In Long Shot, Piazza opened up about his entire life and was very descriptive about it, with the book containing 347 pages. At times, he even got emotional and poured his heart out into certain topics.

In the first four chapters, Piazza described his family history and then his own childhood. He was not the most social kid back then because he was always very focused on baseball. Piazza's father played a very large role in his son's development and career.

He built Mike a batting cage in the family's backyard and that certainly helped the slugger become as great a hitter as he was down the road.

Piazza was also lucky that his father was a close friend of former Dodgers manager Tommy Lasorda. When Piazza was growing up, Lasorda let him be a Dodgers' batboy whenever the Dodgers were in Philadelphia. Piazza grew up in Phoenixville, Pennsylvania, which is relatively close to Philadelphia. Piazza was a Phillies fan as a kid and Mike Schmidt was his idol.

One unique experience in Piazza's childhood was when the legendary Ted Williams visited him and saw him hit in his cage. Williams liked what he saw and believed he would soon see Piazza in the major leagues. It was a big confidence boost for him.

Growing up, Piazza was always a good hitter, but was only an average first baseman defensively. At the end of high school, while trying to get drafted, he began his conversion to catcher in order to have a better chance of getting drafted.

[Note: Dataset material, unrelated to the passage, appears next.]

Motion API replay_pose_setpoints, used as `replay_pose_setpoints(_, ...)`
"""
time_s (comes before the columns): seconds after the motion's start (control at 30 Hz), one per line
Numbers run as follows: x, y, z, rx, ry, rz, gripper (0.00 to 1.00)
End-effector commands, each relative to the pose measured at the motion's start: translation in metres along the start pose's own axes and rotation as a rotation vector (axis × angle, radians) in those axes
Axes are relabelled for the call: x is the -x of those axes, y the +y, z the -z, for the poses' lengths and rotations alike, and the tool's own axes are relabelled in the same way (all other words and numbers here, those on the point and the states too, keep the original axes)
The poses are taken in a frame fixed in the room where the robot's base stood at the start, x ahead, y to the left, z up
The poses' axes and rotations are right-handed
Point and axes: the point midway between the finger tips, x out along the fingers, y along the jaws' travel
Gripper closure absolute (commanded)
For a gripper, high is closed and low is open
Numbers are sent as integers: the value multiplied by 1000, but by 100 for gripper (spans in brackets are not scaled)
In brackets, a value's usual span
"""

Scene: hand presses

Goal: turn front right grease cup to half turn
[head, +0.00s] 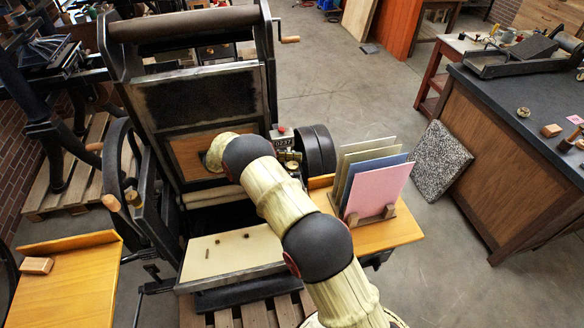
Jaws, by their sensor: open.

Coaches and scouts felt he was not a good enough hitter to get drafted as a first baseman, but could make it as a catcher. Piazza, though, did not get drafted out of high school.

Piazza would spend a year at the University of Miami, but did not have a good year there and transferred to a community college in Miami after that. But eventually, his father's friendship with Lasorda helped Piazza get a big break when the Dodgers drafted him in the 62nd round of the 1988 MLB Draft.

It has been said that Piazza only got drafted as a favor to Lasorda, but this would become something the Dodgers would not regret.

Piazza's time in the minor leagues from 1988-1992 was not all too enjoyable for him. He clashed with some of his managers and teammates and even threatened to leave baseball altogether. He got dissatisfied with the playing time he was getting and felt he was treated unfairly due to his relationship with Lasorda.

By 1993, Piazza was in the major leagues for good and won the 1993 NL Rookie of the Year Award. His 35 home runs that year are still a rookie record for catchers. Piazza then went on to describe his major league playing career, year by year.

A few of the topics he touched on included his friendship with Eric Karros, his problems with Pedro and Ramon Martinez, his strained relationships with the Dodgers' front office regarding contract extensions and his opinions on how the media may have prevented him from winning at least one NL MVP Award during his Dodger years.

After the Dodgers failed to reach a new contract with Piazza, they eventually traded him to the Florida Marlins in May of 1998. Less than two weeks later, he got traded again to the Mets.

Piazza described his new experiences in New York, getting along with new teammates, his relationship with manager Bobby Valentine and dealing with the pressure of playing in New York.

In the next 10 chapters, Piazza talked about each year of his time in New York. Among the topics he discussed outside of the baseball seasons themselves were the saga of him and Roger Clemens, other pitchers he did not get along with, steroid allegations, his press conference in which he had to defend his heterosexuality, some of the girlfriends he had and of course, Alicia Rickter, the woman he eventually married in 2005.

The end of the book included the last two years of Piazza's career with the Padres and A's, respectively, plus an epilogue that includes how getting into the Baseball Hall of Fame would mean a lot to him.

In his autobiography, Piazza put everything he could into it and gave a true, vivid description of what his life was like as a major league baseball player. Some of the information was rather expected or predictable, but quite a bit of what he said may surprise a lot of people.

Long Shot is a must-read for anyone that is a fan of the Mets, baseball and compelling stories in general. The book might look rather long at first, but it is certainly worth reading. And the amount of details provided by Piazza will keep readers glued to the pages.